¿Debe la democracia tolerar a aquellos que quieren destruirla? (Raymond Aron, Introducción a la filosofía política)

«La cuestión que se plantea, en su forma más sencilla, es la siguiente: ¿es cierto que la democracia, por principio, debe tolerar a aquellos que quieren destruirla? He aquí mi respuesta: en un plano estrictamente teórico, ningún régimen se define por el hecho de que no se defienda. Así, la democracia no se define por afirmar que aquel que no desee el régimen de competición pacífica puede hacer cualquier cosa para destruirlo. El principio consiste, de antemano, en organizar una competición pacífica por el ejercicio del poder. Por definición, dicha competición pacífica se crea para aquellos que aceptan las reglas. A partir del momento en que los individuos o los grupos plantean que están en contra del sistema, que son hostiles al mismo y quieren destruirlo, los que aceptan el sistema tienen todo el derecho de defenderse. Esto no es contrario al principio democrático.

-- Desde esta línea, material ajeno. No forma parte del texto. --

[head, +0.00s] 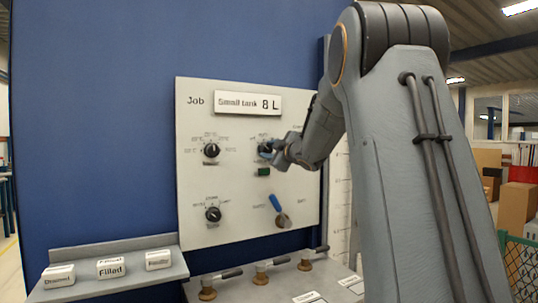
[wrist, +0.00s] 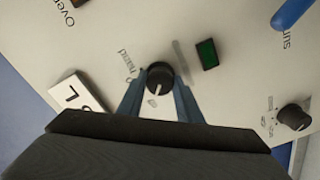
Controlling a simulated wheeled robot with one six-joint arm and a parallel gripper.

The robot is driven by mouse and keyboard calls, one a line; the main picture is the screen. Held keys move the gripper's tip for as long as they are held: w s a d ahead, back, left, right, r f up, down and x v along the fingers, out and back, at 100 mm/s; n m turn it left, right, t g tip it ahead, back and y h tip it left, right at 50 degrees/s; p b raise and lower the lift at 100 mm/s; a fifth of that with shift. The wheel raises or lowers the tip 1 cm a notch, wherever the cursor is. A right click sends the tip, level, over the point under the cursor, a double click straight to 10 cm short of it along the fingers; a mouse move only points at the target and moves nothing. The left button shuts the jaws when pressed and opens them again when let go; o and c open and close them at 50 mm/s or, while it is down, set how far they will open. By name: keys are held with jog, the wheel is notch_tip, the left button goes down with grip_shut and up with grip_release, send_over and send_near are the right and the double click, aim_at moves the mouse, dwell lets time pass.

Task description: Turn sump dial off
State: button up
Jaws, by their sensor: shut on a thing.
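My gripper (head: 270,151) is at the upper middle black dial (head: 264,148) on the pale panel (head: 235,175). In the wrist view, my gripper's blue fingers (wrist: 160,92) are shut on the round black dial (wrist: 160,76), one on each side. A pale line marks the knob's face. Small lettering surrounds it, too blurred to read surely as "sump". A green rectangular lamp or button (head: 264,171) sits just below the dial; it also shows in the wrist view (wrist: 207,54).
Two other black dials, upper (head: 211,150) and lower (head: 213,214), are on the panel's left. A blue-handled lever (head: 277,205) is at lower right. A sign reads "Small tank 8 L" (head: 248,103). Labelled blocks stand on a shelf (head: 130,275); several handled valves (head: 261,272) line the ledge.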

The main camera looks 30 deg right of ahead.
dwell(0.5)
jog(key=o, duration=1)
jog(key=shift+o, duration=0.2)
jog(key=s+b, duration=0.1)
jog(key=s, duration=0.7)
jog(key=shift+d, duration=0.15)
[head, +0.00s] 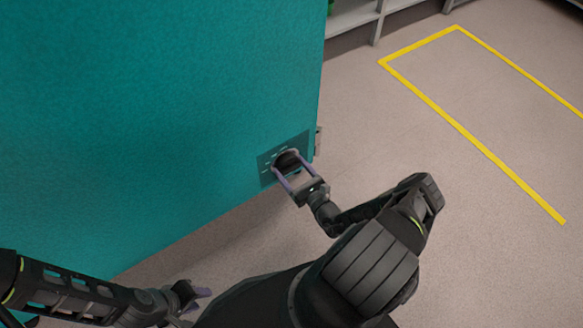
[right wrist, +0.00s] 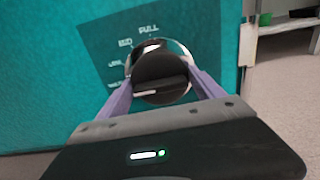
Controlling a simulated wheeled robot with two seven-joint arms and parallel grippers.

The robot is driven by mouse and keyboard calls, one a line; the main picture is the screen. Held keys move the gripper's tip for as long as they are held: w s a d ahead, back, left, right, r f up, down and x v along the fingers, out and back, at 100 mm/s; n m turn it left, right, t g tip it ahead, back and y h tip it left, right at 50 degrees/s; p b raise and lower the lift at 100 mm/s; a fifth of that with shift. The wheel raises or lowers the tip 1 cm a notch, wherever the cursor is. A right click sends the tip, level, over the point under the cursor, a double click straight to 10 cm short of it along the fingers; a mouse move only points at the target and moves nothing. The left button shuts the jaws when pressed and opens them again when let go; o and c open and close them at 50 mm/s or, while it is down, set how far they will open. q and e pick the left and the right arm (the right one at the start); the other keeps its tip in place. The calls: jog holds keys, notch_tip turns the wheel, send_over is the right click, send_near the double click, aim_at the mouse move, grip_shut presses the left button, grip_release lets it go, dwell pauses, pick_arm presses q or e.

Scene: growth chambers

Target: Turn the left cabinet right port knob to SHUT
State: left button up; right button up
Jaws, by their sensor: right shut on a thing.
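The port knob (head: 287,160) is dark and round, on a darker label panel (head: 266,170) low on the right part of the teal cabinet (head: 160,110). In the right wrist view the knob (right wrist: 160,75) has a shiny rim and a raised grip bar. Printed words ring it; FULL and MID can be read at its top and upper left, the lower left ones are too blurred. My right gripper (head: 284,172) is shut on the knob, with a purple finger on each side. My left gripper (head: 197,299) is at the bottom, away from the cabinet; its opening is unclear.
A small metal bracket (head: 318,141) is on the cabinet's right edge. Yellow tape (head: 470,143) marks a rectangle on the open floor at right. Grey shelving (head: 352,14) stands at the back. The floor right of the cabinet is clear.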

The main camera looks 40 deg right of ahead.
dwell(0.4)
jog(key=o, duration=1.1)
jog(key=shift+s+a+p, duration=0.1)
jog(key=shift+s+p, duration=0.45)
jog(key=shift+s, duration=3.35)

»La dificultad reside en otro lugar: si no dejamos ser libres a los hombres a partir del momento en que se oponen al sistema, si solo se da libertad a quien la ama, caeremos en la fórmula: “Ninguna libertad para los enemigos de la libertad”, fórmula que propone el despotismo integral en nombre de la propia libertad. En teoría no hay ninguna dificultad para que los partidarios del sistema democrático se defiendan. En la práctica resulta difícil, porque no se sabe de manera exacta dónde situar el límite a partir del cual la oposición es ilegítima, es decir, el punto a partir del que no se tiene derecho a participar en la competición.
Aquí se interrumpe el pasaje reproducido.